The Big 10 is just staying the course. Anyone aside from Ohio State or Michigan making the playoff would be the only major bringer-of-destruction for the narrative, but thus far, they still look like the dominant forces we expected them to be as the 5-star laden teams that are the outliers in the conference as offensive powerhouses as opposed to the consistently gritty midwest, farm-fed football. Penn State could have a puncher’s chance in the east, now ranked 11th, but they’ll have a game in Ann Arbor and it’s a tale as old as time- they get momentum on their season only to have the wheels fall off once they run into Ohio State. Minnesota, the only undefeated in the west, feels like they’ll cruise through the easier West, face the winner of those three in the east in the conference championship, and that winner will make the playoff; in other words, they’re this year’s Wisconsin or Iowa. It’s the same story in the B1G.

Georgia-Alabama Chaos Meter: Maybe…. But probably not.

Georgia and Alabama are still the two programs that define the sport as of right now in the conference that just means more. The two have had a couple concerning narratives- Alabama barely survived their matchup against Texas’s backup and Georgia was “not as dominant as they could have been” in their 39-22 win over lowly Kent State in a year where they lost a lot of talent to the draft. We’re also talking ourselves into the loaded conference before they eat each other alive! Tennessee is undefeated and has a superstar quarterback in Hendon Hooker! Arkansas gives people ugly games! Kentucky has been a consistent “win ugly” game with a lot of returning talent!

As far as we’re concerned, the two programs still have the pedigree and their coaches, and

Photo: sportingnews.com

until we’re proven wrong in that they BOTH would have to have two losses, a minimum of one will make it. That would mean Georgia losing to Kentucky or Tennessee before the SEC championship in the East and Alabama dropping a game to Ole Miss should they go unbeaten. With both teams winning even their ugly games so far, their dominance still makes any sort of chaos feel like a pipe dream.
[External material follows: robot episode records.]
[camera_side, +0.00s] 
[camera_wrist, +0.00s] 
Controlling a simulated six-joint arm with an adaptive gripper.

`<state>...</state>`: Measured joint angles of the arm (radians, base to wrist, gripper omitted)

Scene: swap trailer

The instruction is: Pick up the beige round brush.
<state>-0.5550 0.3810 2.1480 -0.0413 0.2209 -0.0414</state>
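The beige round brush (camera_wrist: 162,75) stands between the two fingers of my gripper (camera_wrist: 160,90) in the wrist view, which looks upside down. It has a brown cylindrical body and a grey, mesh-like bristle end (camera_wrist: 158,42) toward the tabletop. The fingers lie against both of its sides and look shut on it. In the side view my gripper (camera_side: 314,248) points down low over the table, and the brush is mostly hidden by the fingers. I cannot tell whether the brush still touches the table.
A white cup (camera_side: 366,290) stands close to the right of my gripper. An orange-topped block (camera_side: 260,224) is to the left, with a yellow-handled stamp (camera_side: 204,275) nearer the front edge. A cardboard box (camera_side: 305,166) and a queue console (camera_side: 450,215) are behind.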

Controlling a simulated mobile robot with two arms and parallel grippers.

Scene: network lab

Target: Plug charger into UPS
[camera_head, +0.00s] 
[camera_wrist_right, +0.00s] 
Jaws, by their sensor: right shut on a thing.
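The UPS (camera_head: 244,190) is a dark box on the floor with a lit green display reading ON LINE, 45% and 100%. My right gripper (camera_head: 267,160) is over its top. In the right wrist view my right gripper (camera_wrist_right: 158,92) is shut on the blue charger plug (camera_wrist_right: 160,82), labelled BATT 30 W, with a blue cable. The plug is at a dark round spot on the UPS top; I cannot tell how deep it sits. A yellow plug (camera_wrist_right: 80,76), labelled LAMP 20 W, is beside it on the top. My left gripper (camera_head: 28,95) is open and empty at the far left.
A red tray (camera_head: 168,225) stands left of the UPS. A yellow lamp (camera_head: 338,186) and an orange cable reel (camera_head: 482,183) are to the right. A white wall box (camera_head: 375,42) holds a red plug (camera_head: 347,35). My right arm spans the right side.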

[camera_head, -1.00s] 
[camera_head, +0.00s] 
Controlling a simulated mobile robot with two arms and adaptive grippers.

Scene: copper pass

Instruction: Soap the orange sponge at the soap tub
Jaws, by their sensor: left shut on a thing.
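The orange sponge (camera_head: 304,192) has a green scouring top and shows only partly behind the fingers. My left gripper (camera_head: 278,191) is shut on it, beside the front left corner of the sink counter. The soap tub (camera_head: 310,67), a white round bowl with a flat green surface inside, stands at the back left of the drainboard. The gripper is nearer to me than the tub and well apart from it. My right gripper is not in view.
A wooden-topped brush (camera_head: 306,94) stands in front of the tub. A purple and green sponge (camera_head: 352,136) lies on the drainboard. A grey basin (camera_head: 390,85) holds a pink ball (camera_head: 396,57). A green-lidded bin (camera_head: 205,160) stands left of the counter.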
Clemson Chaos Meter: Two-Man Wolfpack

We knew going into the year that it was going to be a more vulnerable powerhouse Clemson, one with a “liability” at the passing game in DJ U. and a dominant defense that lost their longtime DC Brent Venables, and maybe one to two teams that could give them a surprise upset. So far, Clemson’s possible downfall that could initiate some ACC Chaos hinges on two slayer pathways: the #10 NC State Wolfpack next week in Death Valley, who were expected to be the only legitimate dethroner in the Atlantic Conference going into the year, or one of the two absolute shocker undefeated teams, Florida State or Syracuse. NC State has merely done what they were SUPPOSED to do thus far, nothing to ride home about, so their first and biggest test will be early in the year as it’s revealed who they are. As for Florida State and Syracuse, practically no one saw this coming- it’s a matter of if they can keep this up before Clemson figures out their moving pieces since this was so unexpected. Pitt and Miami, the others we thought could take over the ACC that we wanted to speak into existence, have already been revealed as fraudulent, and Notre Dame, Clemson’s “big name” non-conference opponent, already has two losses and one to Marshall. Clemson is not nearly what they used to be as they’ve won by the skin of their teeth or looked relatively unimpressive in their only tests, but they have a strong enough of a program that the upcoming game against the Wolfpack or if our newfound darlings in the Seminoles or the Orange somehow keep the magic alive.

Oklahoma Chaos Meter: A Parade Float on Fire

OU lost their coach, their quarterback, and a game at home to KANSAS STATE. Just after K-State had one of the most unimpressive losses to Tulane, K-State and Adrian Martinez ran all over a roster that is largely still Lincoln Reilly’s that can’t tackle on defense and they were upset 41-34. Given the rest of the NCAA being so loaded, and the Big 12 already consisting of teams like Baylor, Texas, and Iowa State already with a loss, if OU were to win out, the perception of the conference is going to be so weak that that might be all she wrote for the Sooners. That leaves three undefeateds left in the Big 12- Oklahoma State, who was top ten in the league and a potential playoff candidate coming into the year, TCU in their first year under Sonny Dykes, and football powerhouse, Kansas. The Venables era in OU had so many different elements to figure out coming into the year with their amount of turnover that it may take a while for them to be the offensive contending factory that Reilly instituted. That significant of a loss for the Sooners probably means the Conference is either getting Oklahoma State, a miraculous and unlikely run from Kansas or TCU, or no representative since Baylor’s loss to BYU is now far less impressive. The Big 12 is our first official conference bringer of chaos.